One must heed Graham and Dodd’s words as to what purpose is behind
a securities analyst’s recommendation. But then again, Wall Street
analysts long ago abandoned their roles of providing independent
expertise, and instead turned to selling their firm’s investment
banking services. Mark Reutter writes:
Stock analysts
have long been fixtures at investment banks that both broker (that
is, sell) stocks and bonds to the public and underwrite new security
issues for companies. With deregulation of brokerage commissions
in 1975, which ended the practice of fixed-rate minimum commissions,
investment banks found their brokerage business drying up, undercut
by Charles Schwab & Co. and other discount brokerages.
Trading
fees plummeted and analyst reports no longer paid for themselves.
As a result, the role of the analyst shifted from providing relatively
impartial information for brokers and their clients to boosterish
tie-ins with corporate clients, such as using the research reports
to hype a company’s prospects and promoting initial public offerings
(IPOs) on investor "road shows."
So now, with
the two services – investment banking and stock analysis – conveniently
commingled, and thus creating a huge conflict of interest, a dealmaker’s
sales literature is passed off as serious and useful analysis of
the financial markets, leading Main Street investors – who tend
to follow these recommendations – seriously astray.
Also ignored
by Wall Street analysts was the banking community’s loss of confidence
in General Motors. A strong indicator as to how nervous GM’s bankers
were, pertaining to this automaker’s viability, emerged when General
Motors’ banking syndicate amended GM’s line of credit on July 20,
2006. This borrowing facility went from a $5.6 billion unsecured
line of credit down to a $4.6 billion line of credit, of which $4.48
billion was secured. This 97%-secured bank line had a termination
date of 2011. This arrangement was described as being a "positive
action toward additional financial flexibility." Positive
for whom? This meant that the holders of the new loans, which were
secured by collateral, had priority over GM’s unsecured bonds. A
default on the loans before the bonds are paid off would mean that
bondholders would be left high and dry. This caused another credit-rating
cut to GM’s bonds, which were already junk. As of March 31, 2008,
GM’s borrowing facility remained substantially the same. Nonetheless,
this still begs the question as to whether or not Wall Street analysts
read 10-Qs anymore?
But the agony
does not end there. Adding to GM’s plentiful wounds, S&P announced
that effective after the close of trading on July 17, 2008, General
Motors would
be dropped from its flagship S&P 100 index. A vital component
of the Index of Leading Indicators, there has been no comment from
S&P as to why the purge occurred. Though a drop from the S&P
is not unique, in an historical sense, the most important index
of large-cap US stocks must not see an enduring future for General
Motors. In addition to that news, market participants have little
confidence in General Motors. The credit derivatives market has
priced in a
75% probability that GM will default on its loans within the
next five years, and a 25% chance that it will default within one
year.
Perhaps the
next buzzword that journalists and Wall Street prophets of profit
will swoon over will be "going concern." In financial
accounting, "going concern" means that a company must
be financially sound enough to continue operating as a business
entity. A company's value, as conveyed by its balance sheet, must
reflect the value of the company in the long-term (beyond one year).

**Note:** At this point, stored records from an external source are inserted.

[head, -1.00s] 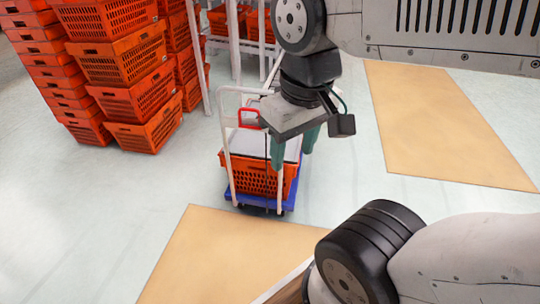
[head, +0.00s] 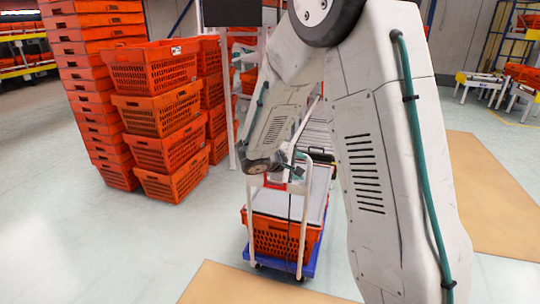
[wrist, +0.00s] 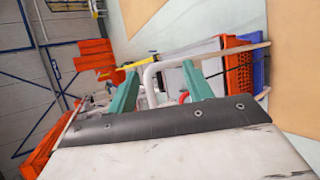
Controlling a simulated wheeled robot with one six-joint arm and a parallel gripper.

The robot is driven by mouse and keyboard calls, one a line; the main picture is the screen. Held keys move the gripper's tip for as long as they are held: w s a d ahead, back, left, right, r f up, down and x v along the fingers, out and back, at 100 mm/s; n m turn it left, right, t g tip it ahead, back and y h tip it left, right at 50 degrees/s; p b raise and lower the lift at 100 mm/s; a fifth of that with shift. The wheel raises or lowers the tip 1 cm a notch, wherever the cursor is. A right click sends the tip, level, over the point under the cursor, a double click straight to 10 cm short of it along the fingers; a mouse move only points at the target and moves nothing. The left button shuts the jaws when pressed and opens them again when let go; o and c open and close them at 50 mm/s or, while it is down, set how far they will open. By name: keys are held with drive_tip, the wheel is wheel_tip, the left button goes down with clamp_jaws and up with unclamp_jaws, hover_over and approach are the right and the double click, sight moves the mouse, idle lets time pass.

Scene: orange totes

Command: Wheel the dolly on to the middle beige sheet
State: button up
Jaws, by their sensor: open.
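The dolly is a blue platform (head: 310,268) on small wheels with a white tubular handle (head: 251,222). An orange crate (head: 280,238) with a grey-white top stands on it. In the wrist view the blue platform (wrist: 263,72) and the handle (wrist: 205,58) show sideways. My gripper (wrist: 155,88) has two green fingers spread apart, with the white handle bar crossing near and between them; I cannot tell whether they touch it. In the head view my arm mostly hides the gripper, at the handle's top. One beige sheet (head: 240,287) lies just in front of the dolly.
Tall stacks of orange crates (head: 160,118) stand left of the dolly. A white frame (head: 232,100) and a roller conveyor (head: 318,136) are behind it. Another beige sheet (head: 495,190) lies to the right. The pale floor at the left front is clear.

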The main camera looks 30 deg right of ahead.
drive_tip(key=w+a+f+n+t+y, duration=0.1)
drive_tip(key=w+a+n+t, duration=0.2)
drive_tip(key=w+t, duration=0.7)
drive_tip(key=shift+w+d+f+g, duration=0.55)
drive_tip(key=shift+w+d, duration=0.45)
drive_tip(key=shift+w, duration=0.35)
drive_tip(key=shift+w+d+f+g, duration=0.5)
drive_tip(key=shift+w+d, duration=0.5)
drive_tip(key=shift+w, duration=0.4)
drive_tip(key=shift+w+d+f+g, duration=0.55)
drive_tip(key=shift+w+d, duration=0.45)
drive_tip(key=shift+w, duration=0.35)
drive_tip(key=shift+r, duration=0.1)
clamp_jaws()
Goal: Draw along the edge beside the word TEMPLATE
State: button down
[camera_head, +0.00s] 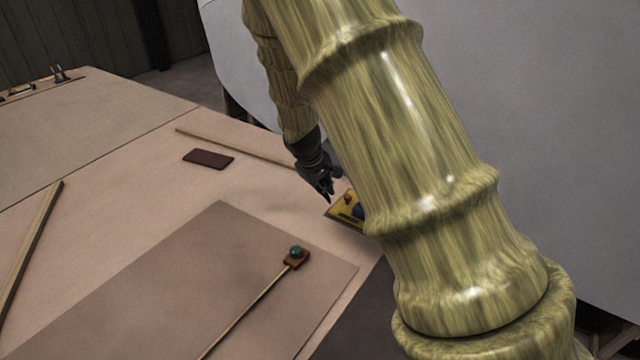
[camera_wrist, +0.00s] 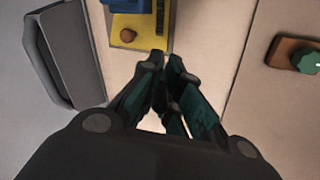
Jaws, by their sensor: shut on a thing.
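A large brown sheet (camera_head: 215,265) lies flat on the pale table. No lettering can be read on it, and the word TEMPLATE does not show in either view. My gripper (camera_head: 328,192) is beyond the sheet's far corner in the head view. In the wrist view my gripper (camera_wrist: 165,72) has its dark fingers closed together, shut on a small dark thing that is mostly hidden between them. The sheet (camera_wrist: 275,110) is to the right there, its straight edge apart from the fingertips. I cannot tell whether the held thing touches the table.
A yellow board (camera_head: 345,211) with blue and orange parts is close to my gripper. A brown block with a green knob (camera_head: 296,252) and a thin stick lie on the sheet. A dark brown block (camera_head: 208,159) and wooden strips (camera_head: 30,245) lie farther left. My arm hides the right side.

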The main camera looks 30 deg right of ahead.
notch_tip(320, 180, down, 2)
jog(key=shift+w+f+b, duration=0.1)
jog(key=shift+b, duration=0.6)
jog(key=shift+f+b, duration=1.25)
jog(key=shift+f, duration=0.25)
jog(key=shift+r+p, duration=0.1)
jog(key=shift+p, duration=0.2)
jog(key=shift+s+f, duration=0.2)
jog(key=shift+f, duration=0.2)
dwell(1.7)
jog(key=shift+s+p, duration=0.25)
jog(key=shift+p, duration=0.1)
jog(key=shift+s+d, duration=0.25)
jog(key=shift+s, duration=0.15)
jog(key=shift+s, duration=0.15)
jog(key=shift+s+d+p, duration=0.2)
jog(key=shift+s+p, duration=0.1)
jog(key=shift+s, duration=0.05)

Management has a duty to act on the principles of going concern
when preparing financial statements. They must assess whether or
not there are any material items that create uncertainty about an
entity’s ability to continue as a going concern for and beyond the
foreseeable future. Material items that bring forth doubt about
an entity’s viability must be disclosed in the financial statements.
A company facing bankruptcy due to financial items that give rise
to material uncertainties is not a going concern. Auditors who form
an opinion on financial statements are not required to devise and
conduct specific audit procedures to validate the going concern
assumption. However, they are required to evaluate conditions and
events that indicate the potential for going-concern problems.
In 2001, when
257 publicly-traded companies went bankrupt, a survey
of 202 of these companies revealed that only 48% of them had
audit reports that included the auditor's explanatory paragraph
expressing doubts about the company being a "going concern."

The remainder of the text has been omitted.